Combining beautiful color illustrations (Audubon Prints, Edward Curtis photos, George Catlin paintings, historic maps, and much more) with exceptionally deep research, Edmonds brings together 25 years of work to chronicle Midwestern birds and people. As a staff member at the Wisconsin Historical Society, he had access to high level expertise in the fields of archaeology, history, ornithology and American Indian spiritual practices; he also understands (and offers us) the latest avenues for electronic research, as well as good old fashioned digging into library collections and museums. Edmonds' discussions of the ways people have worshiped, thought about, studied, and used birds for food, profit, enlightenment, and healing over thousands of years explore our human perceptions of nature and our cultural tendencies. Fascinating stories about conflicting viewpoints, sometimes with real conflict, between conservationists and frontier hunters, Native American and Christian religions, university academics and folklore believers make this an engaging reading experience. Edmonds writes with the skill of a historian who loves a story; he's both a birder and an intellectual at heart.— Tim
Today, more than fifty million Americans traipse through wetlands at dawn, endure clouds of mosquitoes, and brave freezing autumn winds just to catch a glimpse of a bird. The human desire to connect with winged creatures defies age and generation. In the Midwest, humans and birds have lived together for more than twelve thousand years. Taking Flight explores how and why people have worshipped, feared, studied, hunted, eaten, and protected the birds that surrounded them.
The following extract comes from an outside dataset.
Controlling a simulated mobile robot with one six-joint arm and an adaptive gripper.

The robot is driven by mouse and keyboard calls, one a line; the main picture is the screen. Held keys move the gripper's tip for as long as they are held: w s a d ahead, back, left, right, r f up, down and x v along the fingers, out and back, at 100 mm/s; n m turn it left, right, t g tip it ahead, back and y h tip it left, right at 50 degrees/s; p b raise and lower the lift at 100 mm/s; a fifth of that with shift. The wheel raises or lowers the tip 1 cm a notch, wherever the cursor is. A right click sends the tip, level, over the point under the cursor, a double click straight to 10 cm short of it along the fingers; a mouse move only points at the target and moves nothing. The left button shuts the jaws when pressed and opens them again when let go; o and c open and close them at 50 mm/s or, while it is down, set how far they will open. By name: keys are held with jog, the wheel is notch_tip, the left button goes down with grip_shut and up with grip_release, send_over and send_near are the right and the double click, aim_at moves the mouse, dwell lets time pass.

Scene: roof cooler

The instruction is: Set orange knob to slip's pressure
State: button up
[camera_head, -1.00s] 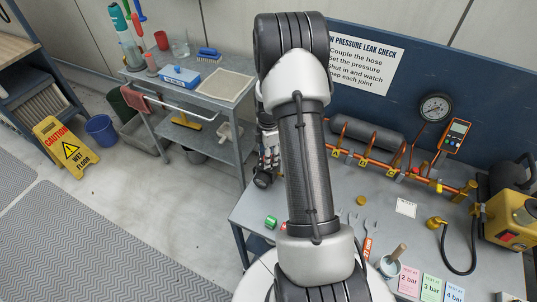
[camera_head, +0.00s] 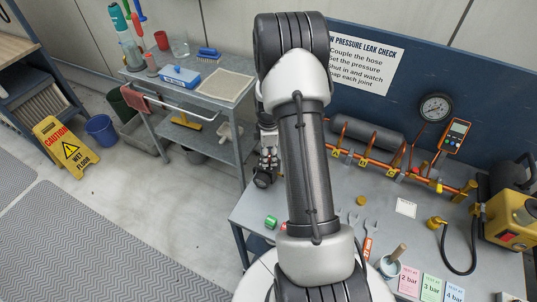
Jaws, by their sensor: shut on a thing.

Author and birder Michael Edmonds has combed archaeological reports, missionaries’ journals, travelers’ letters, early scientific treatises, the memoirs of American Indian elders, and the folklore of hunters, farmers, and formerly enslaved people throughout the Midwest to reveal how our ancestors thought about the very same birds we see today. Whether you’re a casual bird-watcher, a hard-core life-lister, or simply someone who loves the outdoors, you’ll look at birds differently after reading this book.